EXERCISE DETAILS | Write out the full listing exactly as given, minus the images.
+===+
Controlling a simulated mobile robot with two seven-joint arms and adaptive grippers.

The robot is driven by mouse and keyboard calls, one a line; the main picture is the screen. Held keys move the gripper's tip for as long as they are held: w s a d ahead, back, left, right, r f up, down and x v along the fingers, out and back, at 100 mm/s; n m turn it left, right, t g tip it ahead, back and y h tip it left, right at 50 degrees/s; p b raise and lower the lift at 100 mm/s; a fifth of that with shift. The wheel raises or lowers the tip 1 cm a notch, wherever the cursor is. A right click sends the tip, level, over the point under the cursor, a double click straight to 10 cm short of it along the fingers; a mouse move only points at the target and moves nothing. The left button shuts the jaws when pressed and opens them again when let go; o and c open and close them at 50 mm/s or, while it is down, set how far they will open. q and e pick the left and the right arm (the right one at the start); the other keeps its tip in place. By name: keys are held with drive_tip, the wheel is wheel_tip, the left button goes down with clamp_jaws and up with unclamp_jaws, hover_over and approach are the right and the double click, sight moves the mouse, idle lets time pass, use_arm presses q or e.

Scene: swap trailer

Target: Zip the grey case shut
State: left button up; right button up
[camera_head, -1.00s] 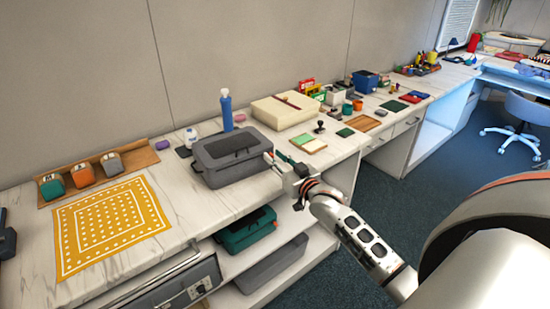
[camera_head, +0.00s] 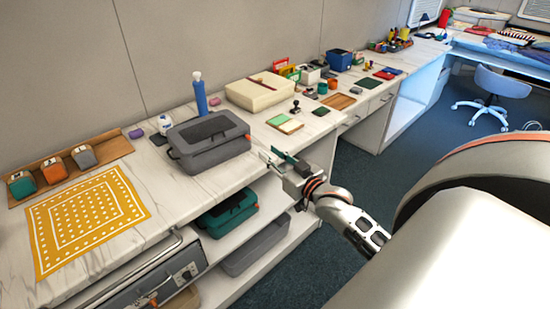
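The grey case (camera_head: 208,146) lies on the light marble-look counter, with a darker panel on its top. A small orange tab (camera_head: 247,137) shows at its right end. Its lid looks down on the body; how far the zip is closed is too small to tell. My right gripper (camera_head: 273,157) is just off the case's right front corner, over the counter's front edge. Its two fingers look apart, with nothing visible between them, and it appears clear of the case. My left gripper is not in view.
A yellow cloth (camera_head: 88,215) lies left. A green case (camera_head: 228,214) sits on the shelf below.

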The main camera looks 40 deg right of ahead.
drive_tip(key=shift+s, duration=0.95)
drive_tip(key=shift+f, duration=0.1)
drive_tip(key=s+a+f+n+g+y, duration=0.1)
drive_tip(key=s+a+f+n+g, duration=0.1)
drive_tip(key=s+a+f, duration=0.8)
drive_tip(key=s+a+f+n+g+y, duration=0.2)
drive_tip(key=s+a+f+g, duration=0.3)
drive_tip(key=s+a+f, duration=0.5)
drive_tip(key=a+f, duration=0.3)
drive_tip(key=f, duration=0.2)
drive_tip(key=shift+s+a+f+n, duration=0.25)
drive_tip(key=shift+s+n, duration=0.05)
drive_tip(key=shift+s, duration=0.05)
+===+
OUTPUT FOR THIS EXERCISE |
Controlling a simulated mobile robot with two seven-joint arms and adaptive grippers.

The robot is driven by mouse and keyboard calls, one a line; the main picture is the screen. Held keys move the gripper's tip for as long as they are held: w s a d ahead, back, left, right, r f up, down and x v along the fingers, out and back, at 100 mm/s; n m turn it left, right, t g tip it ahead, back and y h tip it left, right at 50 degrees/s; p b raise and lower the lift at 100 mm/s; a fifth of that with shift. The wheel raises or lowers the tip 1 cm a notch, wherever the cursor is. A right click sends the tip, level, over the point under the cursor, a double click straight to 10 cm short of it along the fingers; a mouse move only points at the target and moves nothing. The left button shuts the jaws when pressed and opens them again when let go; o and c open and close them at 50 mm/s or, while it is down, set how far they will open. q and e pick the left and the right arm (the right one at the start); the other keeps its tip in place. By name: keys are held with drive_tip, the wheel is wheel_tip, the left button goes down with clamp_jaws and up with unclamp_jaws, hover_over and approach are the right and the double click, sight moves the mouse, idle lets time pass, use_arm presses q or e.

Scene: swap trailer

Target: Zip the grey case shut
State: left button up; right button up
[camera_head, -1.00s] 
[camera_head, +0.00s] 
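The grey case (camera_head: 208,146) lies on the light marble-look counter, with a darker panel on its top. A small orange tab (camera_head: 247,137) shows at its right end. Its lid looks down on the body; how far the zip is closed is too small to tell. My right gripper (camera_head: 273,157) is just off the case's right front corner, over the counter's front edge. Its two fingers look apart, with nothing visible between them, and it appears clear of the case. My left gripper is not in view.
A yellow cloth (camera_head: 88,215) lies left. A green case (camera_head: 228,214) sits on the shelf below.

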The main camera looks 40 deg right of ahead.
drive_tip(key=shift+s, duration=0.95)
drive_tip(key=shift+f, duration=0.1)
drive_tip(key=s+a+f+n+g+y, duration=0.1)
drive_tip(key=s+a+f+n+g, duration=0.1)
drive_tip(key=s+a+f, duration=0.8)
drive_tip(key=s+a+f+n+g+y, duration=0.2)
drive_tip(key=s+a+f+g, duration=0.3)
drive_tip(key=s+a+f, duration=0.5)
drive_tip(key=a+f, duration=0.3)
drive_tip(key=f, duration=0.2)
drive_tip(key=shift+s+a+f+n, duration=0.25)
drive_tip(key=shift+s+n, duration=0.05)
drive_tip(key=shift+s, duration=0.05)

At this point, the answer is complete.